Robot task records

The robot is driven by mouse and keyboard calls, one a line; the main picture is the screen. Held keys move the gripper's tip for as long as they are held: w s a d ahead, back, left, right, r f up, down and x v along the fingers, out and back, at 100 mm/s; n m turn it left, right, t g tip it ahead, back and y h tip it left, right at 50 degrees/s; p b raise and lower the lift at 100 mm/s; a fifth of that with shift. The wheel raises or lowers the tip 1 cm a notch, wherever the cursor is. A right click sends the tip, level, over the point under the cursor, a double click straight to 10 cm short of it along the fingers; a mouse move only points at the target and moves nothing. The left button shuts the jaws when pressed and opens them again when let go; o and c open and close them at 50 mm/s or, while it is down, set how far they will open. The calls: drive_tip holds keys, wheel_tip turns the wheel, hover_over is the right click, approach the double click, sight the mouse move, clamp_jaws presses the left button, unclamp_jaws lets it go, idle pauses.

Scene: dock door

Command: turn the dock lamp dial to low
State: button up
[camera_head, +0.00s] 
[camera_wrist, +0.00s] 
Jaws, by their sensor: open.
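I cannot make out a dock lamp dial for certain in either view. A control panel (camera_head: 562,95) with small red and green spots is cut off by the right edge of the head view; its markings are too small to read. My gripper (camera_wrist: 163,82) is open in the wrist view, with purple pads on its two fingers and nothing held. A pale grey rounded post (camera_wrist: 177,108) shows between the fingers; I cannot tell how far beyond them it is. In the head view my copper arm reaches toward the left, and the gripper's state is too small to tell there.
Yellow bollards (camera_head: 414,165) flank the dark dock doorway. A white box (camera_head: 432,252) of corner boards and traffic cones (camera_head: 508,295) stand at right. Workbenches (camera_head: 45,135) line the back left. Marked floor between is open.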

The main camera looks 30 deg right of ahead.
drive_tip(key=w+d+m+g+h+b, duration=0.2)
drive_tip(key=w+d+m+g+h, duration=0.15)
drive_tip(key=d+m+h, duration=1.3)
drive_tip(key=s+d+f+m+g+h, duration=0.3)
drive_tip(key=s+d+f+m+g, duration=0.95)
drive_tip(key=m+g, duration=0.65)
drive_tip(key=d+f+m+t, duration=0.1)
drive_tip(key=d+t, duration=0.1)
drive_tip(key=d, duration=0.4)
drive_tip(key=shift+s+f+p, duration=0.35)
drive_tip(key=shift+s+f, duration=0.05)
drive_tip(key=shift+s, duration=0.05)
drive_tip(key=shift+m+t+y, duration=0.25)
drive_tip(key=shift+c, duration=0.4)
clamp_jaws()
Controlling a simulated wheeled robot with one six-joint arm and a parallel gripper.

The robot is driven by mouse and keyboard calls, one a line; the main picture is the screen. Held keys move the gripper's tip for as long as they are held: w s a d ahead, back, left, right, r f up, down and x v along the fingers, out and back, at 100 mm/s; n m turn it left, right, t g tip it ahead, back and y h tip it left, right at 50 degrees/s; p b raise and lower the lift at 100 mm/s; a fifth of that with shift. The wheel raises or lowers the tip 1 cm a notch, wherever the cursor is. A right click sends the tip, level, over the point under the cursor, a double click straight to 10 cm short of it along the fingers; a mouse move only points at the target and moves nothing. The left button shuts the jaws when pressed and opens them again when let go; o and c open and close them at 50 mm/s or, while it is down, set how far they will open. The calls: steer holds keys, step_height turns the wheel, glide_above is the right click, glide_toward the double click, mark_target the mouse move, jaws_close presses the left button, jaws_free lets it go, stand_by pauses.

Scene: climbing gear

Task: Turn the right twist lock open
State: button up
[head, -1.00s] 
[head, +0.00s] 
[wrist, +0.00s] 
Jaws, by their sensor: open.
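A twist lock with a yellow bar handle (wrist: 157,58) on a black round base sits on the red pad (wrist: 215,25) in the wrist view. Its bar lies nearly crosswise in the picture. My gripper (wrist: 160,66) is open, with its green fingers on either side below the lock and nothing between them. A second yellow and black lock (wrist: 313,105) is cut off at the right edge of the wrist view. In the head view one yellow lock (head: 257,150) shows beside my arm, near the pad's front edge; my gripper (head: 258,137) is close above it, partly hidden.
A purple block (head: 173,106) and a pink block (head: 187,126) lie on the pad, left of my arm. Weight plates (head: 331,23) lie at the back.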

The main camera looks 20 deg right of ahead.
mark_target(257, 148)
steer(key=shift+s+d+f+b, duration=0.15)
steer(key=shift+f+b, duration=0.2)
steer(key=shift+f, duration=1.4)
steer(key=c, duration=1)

WRITTEN REQUEST. Print the material above verbatim, first line through the line containing "[camera_wrist, +0.00s]", both included.

FULL OUTPUT.
The robot is driven by mouse and keyboard calls, one a line; the main picture is the screen. Held keys move the gripper's tip for as long as they are held: w s a d ahead, back, left, right, r f up, down and x v along the fingers, out and back, at 100 mm/s; n m turn it left, right, t g tip it ahead, back and y h tip it left, right at 50 degrees/s; p b raise and lower the lift at 100 mm/s; a fifth of that with shift. The wheel raises or lowers the tip 1 cm a notch, wherever the cursor is. A right click sends the tip, level, over the point under the cursor, a double click straight to 10 cm short of it along the fingers; a mouse move only points at the target and moves nothing. The left button shuts the jaws when pressed and opens them again when let go; o and c open and close them at 50 mm/s or, while it is down, set how far they will open. The calls: drive_tip holds keys, wheel_tip turns the wheel, hover_over is the right click, approach the double click, sight the mouse move, clamp_jaws presses the left button, unclamp_jaws lets it go, idle pauses.

Scene: dock door

Command: turn the dock lamp dial to low
State: button up
[camera_head, +0.00s] 
[camera_wrist, +0.00s] 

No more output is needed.